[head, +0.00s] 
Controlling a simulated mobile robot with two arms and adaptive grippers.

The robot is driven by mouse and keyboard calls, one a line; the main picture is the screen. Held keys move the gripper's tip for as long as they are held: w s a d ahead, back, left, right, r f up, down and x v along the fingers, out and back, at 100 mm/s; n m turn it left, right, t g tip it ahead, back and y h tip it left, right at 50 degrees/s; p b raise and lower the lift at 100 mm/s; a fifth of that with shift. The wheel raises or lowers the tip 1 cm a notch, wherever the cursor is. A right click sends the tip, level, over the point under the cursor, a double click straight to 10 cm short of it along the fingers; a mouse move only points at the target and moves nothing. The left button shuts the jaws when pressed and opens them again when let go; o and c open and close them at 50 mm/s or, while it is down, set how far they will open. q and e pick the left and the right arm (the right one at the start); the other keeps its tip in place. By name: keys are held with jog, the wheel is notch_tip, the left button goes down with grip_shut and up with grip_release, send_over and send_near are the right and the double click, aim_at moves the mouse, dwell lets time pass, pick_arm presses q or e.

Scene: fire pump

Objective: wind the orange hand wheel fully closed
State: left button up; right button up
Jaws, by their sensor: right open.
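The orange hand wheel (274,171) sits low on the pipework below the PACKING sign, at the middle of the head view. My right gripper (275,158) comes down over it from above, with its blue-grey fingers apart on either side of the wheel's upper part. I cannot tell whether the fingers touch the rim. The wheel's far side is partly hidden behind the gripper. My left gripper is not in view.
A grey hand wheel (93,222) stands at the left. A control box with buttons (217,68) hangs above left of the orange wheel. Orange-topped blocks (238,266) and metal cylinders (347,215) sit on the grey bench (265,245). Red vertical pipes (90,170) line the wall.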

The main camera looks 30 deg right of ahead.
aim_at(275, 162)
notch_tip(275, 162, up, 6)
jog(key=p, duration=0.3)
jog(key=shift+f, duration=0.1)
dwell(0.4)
=====
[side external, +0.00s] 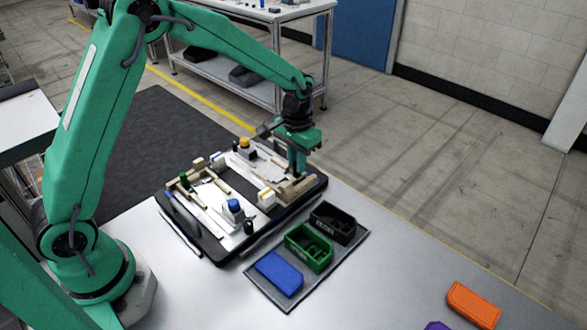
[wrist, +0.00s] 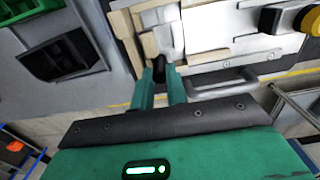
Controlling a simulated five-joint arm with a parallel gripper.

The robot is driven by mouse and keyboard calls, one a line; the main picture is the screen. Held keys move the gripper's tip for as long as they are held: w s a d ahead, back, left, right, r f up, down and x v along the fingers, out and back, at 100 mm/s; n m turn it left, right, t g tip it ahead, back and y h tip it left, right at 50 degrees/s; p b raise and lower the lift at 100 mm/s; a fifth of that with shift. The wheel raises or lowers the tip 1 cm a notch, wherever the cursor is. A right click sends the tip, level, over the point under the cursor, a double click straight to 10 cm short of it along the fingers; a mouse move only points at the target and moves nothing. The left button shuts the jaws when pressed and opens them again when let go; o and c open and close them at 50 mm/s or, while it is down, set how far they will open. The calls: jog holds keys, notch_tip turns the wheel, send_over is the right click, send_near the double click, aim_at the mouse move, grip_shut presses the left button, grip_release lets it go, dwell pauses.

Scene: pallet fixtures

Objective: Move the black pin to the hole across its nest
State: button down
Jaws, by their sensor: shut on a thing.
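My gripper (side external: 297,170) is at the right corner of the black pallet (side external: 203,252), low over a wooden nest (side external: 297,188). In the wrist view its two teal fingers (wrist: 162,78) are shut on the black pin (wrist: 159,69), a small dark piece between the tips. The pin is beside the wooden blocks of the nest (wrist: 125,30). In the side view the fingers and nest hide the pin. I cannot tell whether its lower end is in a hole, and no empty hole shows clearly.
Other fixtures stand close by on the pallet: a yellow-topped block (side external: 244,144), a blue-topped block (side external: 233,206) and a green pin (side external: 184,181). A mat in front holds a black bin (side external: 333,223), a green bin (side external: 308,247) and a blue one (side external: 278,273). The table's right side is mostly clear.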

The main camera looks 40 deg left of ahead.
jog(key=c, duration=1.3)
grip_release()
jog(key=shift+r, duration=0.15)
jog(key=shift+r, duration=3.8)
=====
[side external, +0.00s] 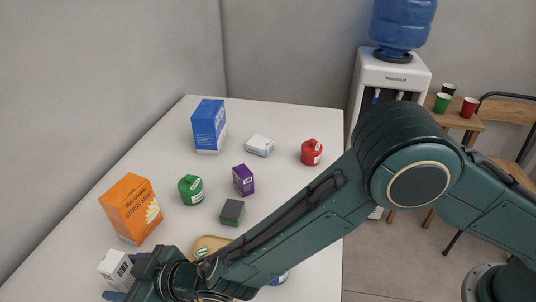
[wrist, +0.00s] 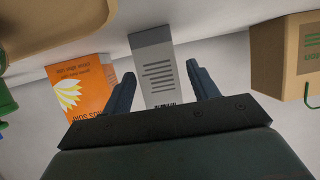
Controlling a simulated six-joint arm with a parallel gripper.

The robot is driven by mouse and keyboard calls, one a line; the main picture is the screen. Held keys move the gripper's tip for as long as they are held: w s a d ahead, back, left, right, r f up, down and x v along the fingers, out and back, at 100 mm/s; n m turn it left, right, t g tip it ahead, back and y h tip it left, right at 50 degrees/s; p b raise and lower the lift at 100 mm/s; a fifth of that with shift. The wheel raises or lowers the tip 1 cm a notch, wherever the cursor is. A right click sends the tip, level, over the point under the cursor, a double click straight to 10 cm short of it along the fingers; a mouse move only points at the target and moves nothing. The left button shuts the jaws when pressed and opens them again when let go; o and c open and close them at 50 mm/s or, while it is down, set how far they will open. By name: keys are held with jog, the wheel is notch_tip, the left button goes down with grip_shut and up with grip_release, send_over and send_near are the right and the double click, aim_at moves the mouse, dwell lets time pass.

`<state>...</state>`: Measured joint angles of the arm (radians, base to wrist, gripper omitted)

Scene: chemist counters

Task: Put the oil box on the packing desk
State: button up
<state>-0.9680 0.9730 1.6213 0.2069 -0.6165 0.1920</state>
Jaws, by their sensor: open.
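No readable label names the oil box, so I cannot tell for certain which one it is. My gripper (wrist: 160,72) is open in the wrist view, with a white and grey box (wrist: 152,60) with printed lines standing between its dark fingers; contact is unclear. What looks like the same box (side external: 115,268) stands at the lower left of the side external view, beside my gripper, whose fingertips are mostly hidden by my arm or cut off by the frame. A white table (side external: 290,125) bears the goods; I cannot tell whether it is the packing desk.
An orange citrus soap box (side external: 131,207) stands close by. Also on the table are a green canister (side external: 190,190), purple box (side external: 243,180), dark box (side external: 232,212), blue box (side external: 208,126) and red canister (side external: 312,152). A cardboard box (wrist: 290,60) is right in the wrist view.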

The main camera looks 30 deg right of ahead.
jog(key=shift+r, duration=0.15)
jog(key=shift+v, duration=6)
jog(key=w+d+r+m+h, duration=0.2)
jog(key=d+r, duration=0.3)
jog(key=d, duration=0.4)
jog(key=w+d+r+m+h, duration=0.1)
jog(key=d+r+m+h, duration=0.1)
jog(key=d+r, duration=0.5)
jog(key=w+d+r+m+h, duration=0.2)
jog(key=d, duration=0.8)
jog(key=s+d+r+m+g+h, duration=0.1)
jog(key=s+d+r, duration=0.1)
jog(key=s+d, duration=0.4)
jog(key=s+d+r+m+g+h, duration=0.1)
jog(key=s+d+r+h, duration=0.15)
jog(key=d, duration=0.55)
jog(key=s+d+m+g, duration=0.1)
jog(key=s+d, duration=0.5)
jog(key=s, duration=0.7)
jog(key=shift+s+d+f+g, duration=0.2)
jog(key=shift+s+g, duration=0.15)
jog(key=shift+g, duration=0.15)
=====
Work instructions
Above are some lines. Repeat exactly, and only, those from the line that has "Scene: chemist counters" through the line that has "<state>-0.9680 0.9730 1.6213".

Correct response
Scene: chemist counters

Task: Put the oil box on the packing desk
State: button up
<state>-0.9680 0.9730 1.6213 0.2069 -0.6165 0.1920</state>

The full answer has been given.